Our perspective shifted as we stepped off the bus at the Normandy American Cemetery and Memorial. The grounds are a serene expanse of 9,387 graves. The monuments are austere, a simple white cross marking most plots, a Star of David marking others. “Never in the field of human conflict was so much owed by so many to so few,” I thought, and I felt gratitude toward the men in those graves, whose makers put their ages near my own, though I could hardly fathom their battlefield deeds.

It felt unreal. Suddenly I wanted it to feel real.

The cemetery sits atop a bluff that looks out at the English Channel. A path winds gently down to Omaha Beach, a windswept expanse as tranquil and calming as any sandy seascape, its sweep strangely reminiscent of the Southern California beaches where I grew up surfing and playing touch football. Clouds of white and gray scrolled overhead. The sporadic sunlight let the sea appear alive with spangled spots one moment, but left it dull gray the next.

I stowed my shoes and socks by a piece of driftwood, rolled up my pant legs, waded knee deep and turned only as the remnants of the breakers lapped against my thighs. The bluff rose up before me as I’d planned: On June 6, 1944 men my age stood here, I thought, among mines laid so they’d be blown to bits.

They trudged to the shore under machine gun fire, rushing across that impossibly wide beach, as Germans fired down on them from atop that bluff.

Novels depict young men yearning for the glory of war, but I stood on my nation’s most glorious battlefield unsure I’d have mustered the physical courage to step off those transports. I imagined myself braving enemy fire to drag a wounded friend away from German strafing. As easily, I imagined lurking like a coward behind the transport, pretending to be wounded until others rushed forward to take the brunt of the offensive.

On the path back to the cemetery, quirks of landscape gripped my imagination. A large rock came alive as a place where men had taken cover. A narrow, brush-covered ravine seemed an ideal place for sniping at unsuspecting Germans.

Could I shoot?

Alone on the path, khaki pants soaked through with salt water, I wondered whether I’d be able to kill at close range a soldier for an army I believe to be history’s most evil. I hoped I’d fire… but I couldn’t be certain without my finger on the trigger, close enough to see his flaring nostrils and his fearful human eyes.

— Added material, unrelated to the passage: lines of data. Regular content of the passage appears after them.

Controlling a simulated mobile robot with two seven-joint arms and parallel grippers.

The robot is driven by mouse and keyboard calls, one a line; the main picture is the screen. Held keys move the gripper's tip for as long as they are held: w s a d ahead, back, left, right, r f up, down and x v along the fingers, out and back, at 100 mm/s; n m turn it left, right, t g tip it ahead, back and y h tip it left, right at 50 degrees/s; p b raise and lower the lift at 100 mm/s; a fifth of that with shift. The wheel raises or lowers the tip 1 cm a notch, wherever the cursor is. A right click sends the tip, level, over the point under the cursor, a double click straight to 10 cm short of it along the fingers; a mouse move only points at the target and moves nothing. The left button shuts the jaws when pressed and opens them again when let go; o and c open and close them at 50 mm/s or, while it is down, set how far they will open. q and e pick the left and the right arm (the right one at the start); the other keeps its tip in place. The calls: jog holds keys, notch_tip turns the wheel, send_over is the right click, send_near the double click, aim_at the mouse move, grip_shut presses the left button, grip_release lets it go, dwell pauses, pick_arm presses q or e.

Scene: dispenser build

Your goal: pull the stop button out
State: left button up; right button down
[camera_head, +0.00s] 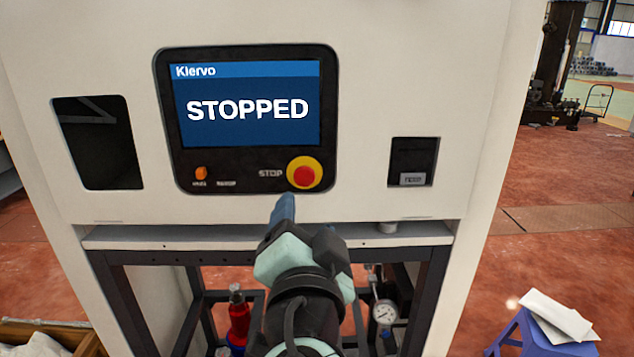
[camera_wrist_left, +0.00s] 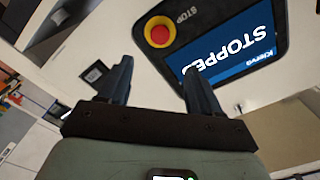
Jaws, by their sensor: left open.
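The stop button (camera_head: 304,173) is a red knob on a yellow round base at the lower right of the dark control panel (camera_head: 250,182). It also shows in the left wrist view (camera_wrist_left: 160,33), above and between the fingers. The screen (camera_head: 248,108) reads "STOPPED". My left gripper (camera_head: 285,205) is just below the stop button in the head view, apart from it. In the left wrist view its two fingers (camera_wrist_left: 158,85) are spread with nothing between them. My right gripper is not in view.
The white cabinet has a dark opening (camera_head: 98,143) at the left and a small recess (camera_head: 413,161) at the right. A ledge (camera_head: 200,238) runs below the panel. Under it stand a red bottle (camera_head: 238,318) and a pressure gauge (camera_head: 385,313). A blue stool (camera_head: 515,335) stands at the lower right.

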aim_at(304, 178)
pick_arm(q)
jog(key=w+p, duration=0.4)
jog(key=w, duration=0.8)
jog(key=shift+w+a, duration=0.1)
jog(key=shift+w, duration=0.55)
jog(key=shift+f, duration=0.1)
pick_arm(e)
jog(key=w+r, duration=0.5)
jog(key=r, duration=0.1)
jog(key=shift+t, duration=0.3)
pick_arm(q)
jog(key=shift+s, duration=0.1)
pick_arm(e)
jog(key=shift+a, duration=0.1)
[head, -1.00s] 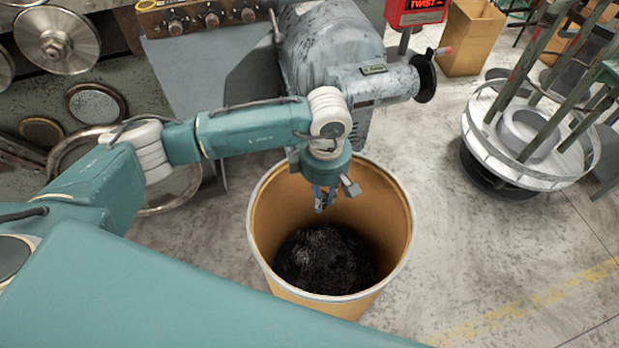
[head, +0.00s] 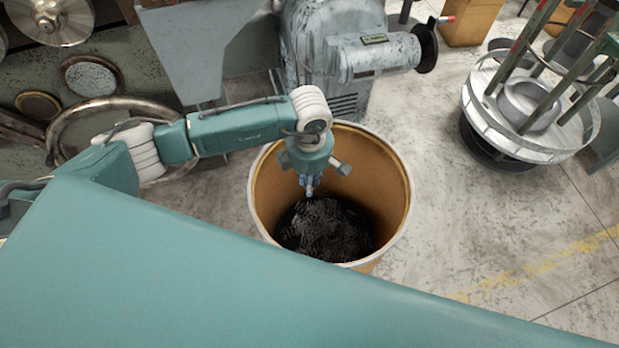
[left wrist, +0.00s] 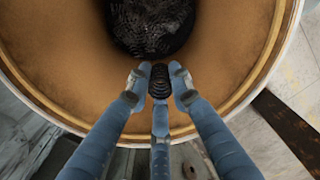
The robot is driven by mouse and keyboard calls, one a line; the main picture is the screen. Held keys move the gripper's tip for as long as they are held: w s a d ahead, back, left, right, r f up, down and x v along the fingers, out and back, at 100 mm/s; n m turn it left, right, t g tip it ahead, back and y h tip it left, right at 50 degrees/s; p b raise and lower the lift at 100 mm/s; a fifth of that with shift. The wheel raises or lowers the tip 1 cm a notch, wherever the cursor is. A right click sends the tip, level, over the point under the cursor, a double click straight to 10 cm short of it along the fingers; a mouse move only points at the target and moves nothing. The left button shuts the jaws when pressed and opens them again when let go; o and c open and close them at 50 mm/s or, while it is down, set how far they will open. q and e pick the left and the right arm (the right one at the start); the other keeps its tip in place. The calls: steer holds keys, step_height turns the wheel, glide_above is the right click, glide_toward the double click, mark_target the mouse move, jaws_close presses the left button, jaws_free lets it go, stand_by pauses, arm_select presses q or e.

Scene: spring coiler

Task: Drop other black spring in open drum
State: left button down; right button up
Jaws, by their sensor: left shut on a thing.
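The open drum (head: 382,150) is a tan barrel with a pale rim, standing on the floor; a dark heap of black springs (head: 325,230) lies at its bottom. My left gripper (head: 309,187) points down inside the drum's mouth, above the heap. In the left wrist view my left gripper (left wrist: 160,85) has its blue fingers shut on a small black spring (left wrist: 159,79). The spring is above the heap and apart from it in that view. The spring is hard to make out in the head view. My right gripper is not in view.
A grey machine (head: 335,60) with a black handwheel (head: 424,48) stands just behind the drum. A round white reel stand (head: 530,110) is at the right. Bare concrete floor (head: 450,190) lies between them.

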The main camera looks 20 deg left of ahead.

Atop the bluff American flags stretched taut in the breeze. A young man, perhaps 18, knelt by a graveside. As the bus transported us toward our afternoon of recreation I thought seriously for the first time about a military draft — the Selective Service paperwork I’d been sent at age 18, my name on record should my country desire to draft me. The prospect seemed so distant that summer of 2001. Even so, I conjured the dread I’d feel upon receiving a draft card in the mail, even for a war I supported — and the horror I’d feel if called to fight in a war I opposed.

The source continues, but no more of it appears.